With the number of crashes on Interstate 295 north of Portland up nearly 25 percent over the average in recent years, it hardly seems like a coincidence that the number of vehicles on the road is spiking, too. A proposed Portland-to-Brunswick express bus could help ease this congestion at the same time that it boosts traffic safety.
I-295 traffic volume rose 12 percent from 2009 to 2015 — to an average of 1.18 million vehicles a day — and it’s expected to keep going up. “Volume is really pressing capacity at times, in particular at the commute times,” Joyce Taylor, chief engineer for the Maine Department of Transportation, told the Press Herald last week.
Express bus service targeted at meeting the needs of these commuters was launched this summer by the Greater Portland Transit District. Metro BREEZ buses outfitted with wireless internet, USB outlets, extra storage space and bike racks run between Portland and Freeport 10 times each weekday, with stops in Falmouth and Yarmouth.

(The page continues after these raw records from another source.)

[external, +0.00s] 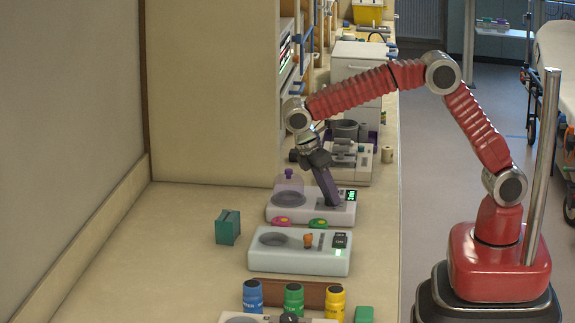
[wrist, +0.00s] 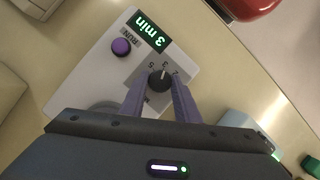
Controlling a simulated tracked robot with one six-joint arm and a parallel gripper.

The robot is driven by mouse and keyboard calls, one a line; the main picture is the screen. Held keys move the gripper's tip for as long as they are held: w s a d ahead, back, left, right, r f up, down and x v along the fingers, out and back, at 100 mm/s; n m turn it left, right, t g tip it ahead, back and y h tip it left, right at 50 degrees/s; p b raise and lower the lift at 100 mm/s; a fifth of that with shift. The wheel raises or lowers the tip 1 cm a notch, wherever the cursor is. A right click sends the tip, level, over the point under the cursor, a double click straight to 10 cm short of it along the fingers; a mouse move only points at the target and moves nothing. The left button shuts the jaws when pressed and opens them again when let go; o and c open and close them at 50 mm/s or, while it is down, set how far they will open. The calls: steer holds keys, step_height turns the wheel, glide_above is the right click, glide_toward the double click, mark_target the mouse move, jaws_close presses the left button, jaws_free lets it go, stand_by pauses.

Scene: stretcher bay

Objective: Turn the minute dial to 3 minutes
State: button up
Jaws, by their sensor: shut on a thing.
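The minute dial (wrist: 159,77) is a small black knob with a white pointer line, on a grey patch with numbers, on top of a white device (wrist: 92,82). The green display (wrist: 150,31) beside it reads "3 min", upside down in the wrist view. My gripper (wrist: 160,91) points down at the device, its purple fingers shut on the dial, one on each side. In the external view my gripper (external: 333,202) reaches down to the right part of the white device (external: 276,215), next to its display (external: 351,195); the fingers hide the dial there.
A purple RUN button (wrist: 121,47) is close to the dial. A clear purple-knobbed dome (external: 289,184) stands at the device's left. Pink (external: 282,221) and green (external: 318,223) discs, another white device (external: 270,262) and a green box (external: 228,227) are nearby. The bench at left is clear.

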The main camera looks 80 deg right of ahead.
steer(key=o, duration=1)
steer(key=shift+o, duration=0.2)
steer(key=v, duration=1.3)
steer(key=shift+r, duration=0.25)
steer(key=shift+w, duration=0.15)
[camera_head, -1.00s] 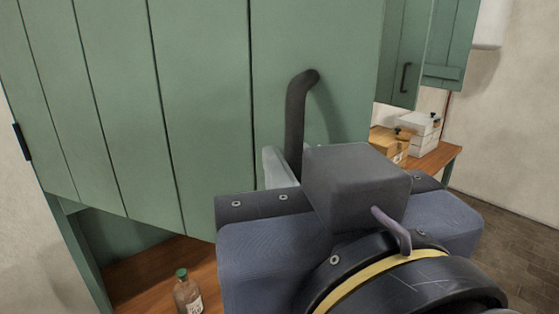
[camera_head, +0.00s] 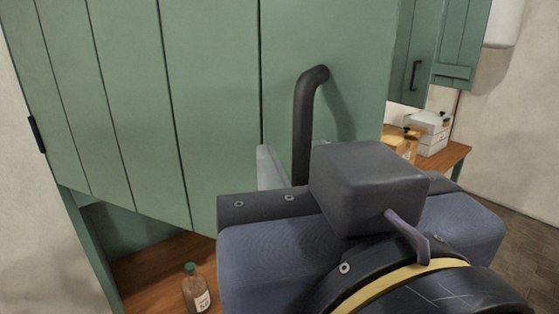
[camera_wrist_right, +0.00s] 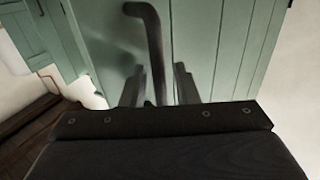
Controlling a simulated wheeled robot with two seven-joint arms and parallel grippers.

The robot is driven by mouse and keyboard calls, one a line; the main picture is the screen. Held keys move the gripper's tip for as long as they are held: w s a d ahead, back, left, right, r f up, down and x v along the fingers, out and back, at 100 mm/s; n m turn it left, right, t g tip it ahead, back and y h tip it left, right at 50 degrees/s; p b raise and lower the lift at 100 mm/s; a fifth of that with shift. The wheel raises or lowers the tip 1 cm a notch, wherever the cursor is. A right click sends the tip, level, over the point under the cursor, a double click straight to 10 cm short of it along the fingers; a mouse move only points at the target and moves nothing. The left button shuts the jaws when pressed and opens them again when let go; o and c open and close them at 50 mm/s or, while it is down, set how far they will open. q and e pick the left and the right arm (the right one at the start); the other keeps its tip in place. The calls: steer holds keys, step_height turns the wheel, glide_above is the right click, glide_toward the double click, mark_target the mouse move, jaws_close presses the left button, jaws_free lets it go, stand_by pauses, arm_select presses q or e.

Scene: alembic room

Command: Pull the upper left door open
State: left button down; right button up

Now the Brunswick Town Council, which met recently with Metro officials, is considering their proposal to expand the Metro BREEZ route to that community, starting as early as June.
Local officials have asked Metro to explore adjusting routing to reduce the projected one-hour travel time. Another valid issue is the service’s sustainability: The express bus, a pilot project that gets federal, state and local funding, will be reviewed at the end of the pilot period and continued only if it’s feasible.
That said, there are compelling reasons to opt for riding an express bus over driving a personal vehicle. Metro has estimated that a Freeport resident with a monthly pass would pay $960 a year to travel on the bus; by car, the same commuter would be spending $5,228 a year on operating expenses like gas and maintenance. The latter figure does not take into account the hassle and cost of parking in Portland, whether it’s feeding the meter, paying tickets or both.
Public transit is also safer, according to a recent survey. Prepared for the American Public Transportation Association, the report found that you’re 10 times less likely to be hurt or killed on mass transportation than you are in a private vehicle. And everybody in the community is better off breathing the cleaner air that results when more people leave their cars or trucks at home.
Metro BREEZ is an innovative idea whose potential public health, financial and environmental benefits shouldn’t be overlooked. As the pilot project continues, we’re rooting for Brunswick to get on board.